— START Dataset extract —

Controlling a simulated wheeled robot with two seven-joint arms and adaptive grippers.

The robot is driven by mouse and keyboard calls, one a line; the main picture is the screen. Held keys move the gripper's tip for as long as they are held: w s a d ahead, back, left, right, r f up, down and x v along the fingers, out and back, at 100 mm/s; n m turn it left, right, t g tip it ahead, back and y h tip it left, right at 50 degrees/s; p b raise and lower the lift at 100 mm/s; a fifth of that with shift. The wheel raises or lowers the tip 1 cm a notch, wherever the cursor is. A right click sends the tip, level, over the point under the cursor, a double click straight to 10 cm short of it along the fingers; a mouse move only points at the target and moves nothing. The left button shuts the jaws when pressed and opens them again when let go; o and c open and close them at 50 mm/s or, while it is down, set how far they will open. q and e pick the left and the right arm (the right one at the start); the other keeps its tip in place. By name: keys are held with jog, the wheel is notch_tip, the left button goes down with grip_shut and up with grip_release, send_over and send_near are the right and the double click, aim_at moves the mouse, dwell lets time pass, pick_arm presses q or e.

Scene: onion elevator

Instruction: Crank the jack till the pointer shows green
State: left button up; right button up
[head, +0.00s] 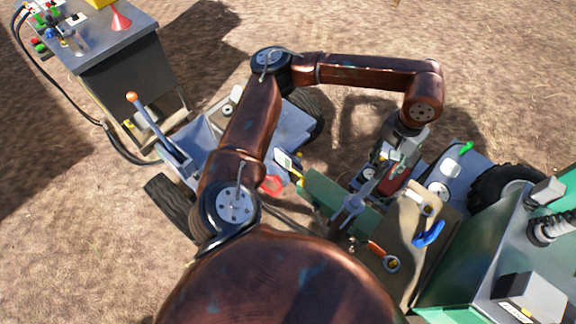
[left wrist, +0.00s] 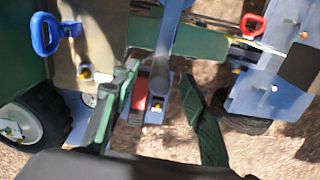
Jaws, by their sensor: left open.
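My left gripper (head: 400,158) reaches down over the machine in the head view, above a red part (head: 394,180). In the left wrist view its two green-black fingers (left wrist: 160,82) are spread apart. The red part (left wrist: 140,92) and a blue-grey upright bar (left wrist: 168,40) show between them; I cannot tell whether the fingers touch either. The bar also shows as a grey lever-like piece (head: 356,198) in the head view. I cannot tell which part is the jack's crank. The pointer and its green mark cannot be made out. My right gripper is not in view.
A blue handle (head: 430,235), a red handle (head: 270,185) and a green handle (head: 467,147) stick out around the machine. An orange-tipped lever (head: 132,98) rises at the left. A dark bench (head: 115,45) with small items stands top left. Bare ground lies beyond.

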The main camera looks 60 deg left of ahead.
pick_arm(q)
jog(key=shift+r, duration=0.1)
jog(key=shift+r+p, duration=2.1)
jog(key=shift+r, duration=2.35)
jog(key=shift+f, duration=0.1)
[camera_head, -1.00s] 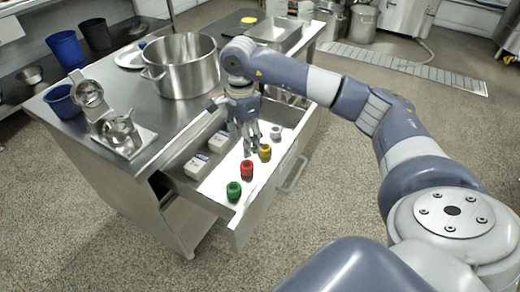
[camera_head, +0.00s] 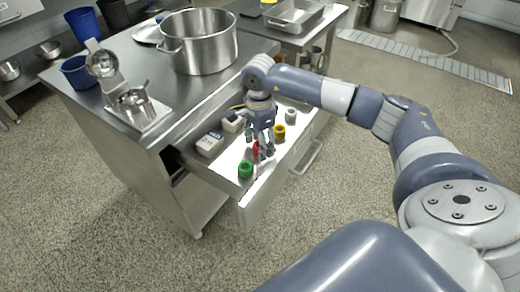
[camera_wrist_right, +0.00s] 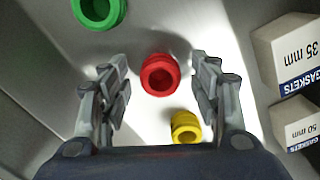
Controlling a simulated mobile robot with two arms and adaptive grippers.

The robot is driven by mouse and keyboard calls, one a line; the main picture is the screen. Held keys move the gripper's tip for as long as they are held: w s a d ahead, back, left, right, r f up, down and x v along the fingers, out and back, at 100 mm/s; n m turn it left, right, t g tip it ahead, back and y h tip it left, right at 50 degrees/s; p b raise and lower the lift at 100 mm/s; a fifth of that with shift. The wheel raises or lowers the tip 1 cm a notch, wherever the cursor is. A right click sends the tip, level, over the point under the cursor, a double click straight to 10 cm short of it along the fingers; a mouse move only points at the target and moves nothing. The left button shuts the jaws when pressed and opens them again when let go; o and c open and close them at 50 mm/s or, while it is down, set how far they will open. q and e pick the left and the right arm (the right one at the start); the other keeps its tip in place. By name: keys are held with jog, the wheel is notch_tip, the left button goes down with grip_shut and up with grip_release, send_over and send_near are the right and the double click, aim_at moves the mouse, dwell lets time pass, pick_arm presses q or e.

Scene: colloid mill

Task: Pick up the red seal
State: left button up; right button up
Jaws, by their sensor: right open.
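The red seal (camera_wrist_right: 160,74) stands in the open drawer, between a green seal (camera_head: 245,170) and a yellow seal (camera_head: 279,132). In the head view the red seal (camera_head: 256,149) is partly hidden behind my right gripper (camera_head: 264,154). In the right wrist view my right gripper (camera_wrist_right: 160,92) is open, with one finger on each side of the red seal and a gap to both. The yellow seal (camera_wrist_right: 185,127) and the green seal (camera_wrist_right: 99,10) also show there. My left gripper is not in view.
Two gasket boxes (camera_head: 210,144) lie along the drawer's inner side. A grey seal (camera_head: 291,116) stands beyond the yellow one. The drawer front (camera_head: 262,192) rises beside the seals. A large pot (camera_head: 200,45) stands on the table above.

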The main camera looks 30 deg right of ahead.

— END Dataset extract —

[Written task] Output the data exactly. Pictures don't belong in the result.

[Result]
Controlling a simulated wheeled robot with two seven-joint arms and adaptive grippers.

The robot is driven by mouse and keyboard calls, one a line; the main picture is the screen. Held keys move the gripper's tip for as long as they are held: w s a d ahead, back, left, right, r f up, down and x v along the fingers, out and back, at 100 mm/s; n m turn it left, right, t g tip it ahead, back and y h tip it left, right at 50 degrees/s; p b raise and lower the lift at 100 mm/s; a fifth of that with shift. The wheel raises or lowers the tip 1 cm a notch, wherever the cursor is. A right click sends the tip, level, over the point under the cursor, a double click straight to 10 cm short of it along the fingers; a mouse move only points at the target and moves nothing. The left button shuts the jaws when pressed and opens them again when let go; o and c open and close them at 50 mm/s or, while it is down, set how far they will open. q and e pick the left and the right arm (the right one at the start); the other keeps its tip in place. By name: keys are held with jog, the wheel is notch_tip, the left button goes down with grip_shut and up with grip_release, send_over and send_near are the right and the double click, aim_at moves the mouse, dwell lets time pass, pick_arm presses q or e.

Scene: onion elevator

Instruction: Crank the jack till the pointer shows green
State: left button up; right button up
[head, +0.00s] 
[left wrist, +0.00s] 
Jaws, by their sensor: left open.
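My left gripper (head: 400,158) reaches down over the machine in the head view, above a red part (head: 394,180). In the left wrist view its two green-black fingers (left wrist: 160,82) are spread apart. The red part (left wrist: 140,92) and a blue-grey upright bar (left wrist: 168,40) show between them; I cannot tell whether the fingers touch either. The bar also shows as a grey lever-like piece (head: 356,198) in the head view. I cannot tell which part is the jack's crank. The pointer and its green mark cannot be made out. My right gripper is not in view.
A blue handle (head: 430,235), a red handle (head: 270,185) and a green handle (head: 467,147) stick out around the machine. An orange-tipped lever (head: 132,98) rises at the left. A dark bench (head: 115,45) with small items stands top left. Bare ground lies beyond.

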The main camera looks 60 deg left of ahead.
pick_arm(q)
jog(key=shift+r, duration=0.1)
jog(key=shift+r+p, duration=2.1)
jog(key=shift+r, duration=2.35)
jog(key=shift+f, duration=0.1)
[camera_head, -1.00s] 
[camera_head, +0.00s] 
[camera_wrist_right, +0.00s] 
Controlling a simulated mobile robot with two arms and adaptive grippers.

The robot is driven by mouse and keyboard calls, one a line; the main picture is the screen. Held keys move the gripper's tip for as long as they are held: w s a d ahead, back, left, right, r f up, down and x v along the fingers, out and back, at 100 mm/s; n m turn it left, right, t g tip it ahead, back and y h tip it left, right at 50 degrees/s; p b raise and lower the lift at 100 mm/s; a fifth of that with shift. The wheel raises or lowers the tip 1 cm a notch, wherever the cursor is. A right click sends the tip, level, over the point under the cursor, a double click straight to 10 cm short of it along the fingers; a mouse move only points at the target and moves nothing. The left button shuts the jaws when pressed and opens them again when let go; o and c open and close them at 50 mm/s or, while it is down, set how far they will open. q and e pick the left and the right arm (the right one at the start); the other keeps its tip in place. By name: keys are held with jog, the wheel is notch_tip, the left button goes down with grip_shut and up with grip_release, send_over and send_near are the right and the double click, aim_at moves the mouse, dwell lets time pass, pick_arm presses q or e.

Scene: colloid mill

Task: Pick up the red seal
State: left button up; right button up
Jaws, by their sensor: right open.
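The red seal (camera_wrist_right: 160,74) stands in the open drawer, between a green seal (camera_head: 245,170) and a yellow seal (camera_head: 279,132). In the head view the red seal (camera_head: 256,149) is partly hidden behind my right gripper (camera_head: 264,154). In the right wrist view my right gripper (camera_wrist_right: 160,92) is open, with one finger on each side of the red seal and a gap to both. The yellow seal (camera_wrist_right: 185,127) and the green seal (camera_wrist_right: 99,10) also show there. My left gripper is not in view.
Two gasket boxes (camera_head: 210,144) lie along the drawer's inner side. A grey seal (camera_head: 291,116) stands beyond the yellow one. The drawer front (camera_head: 262,192) rises beside the seals. A large pot (camera_head: 200,45) stands on the table above.

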The main camera looks 30 deg right of ahead.

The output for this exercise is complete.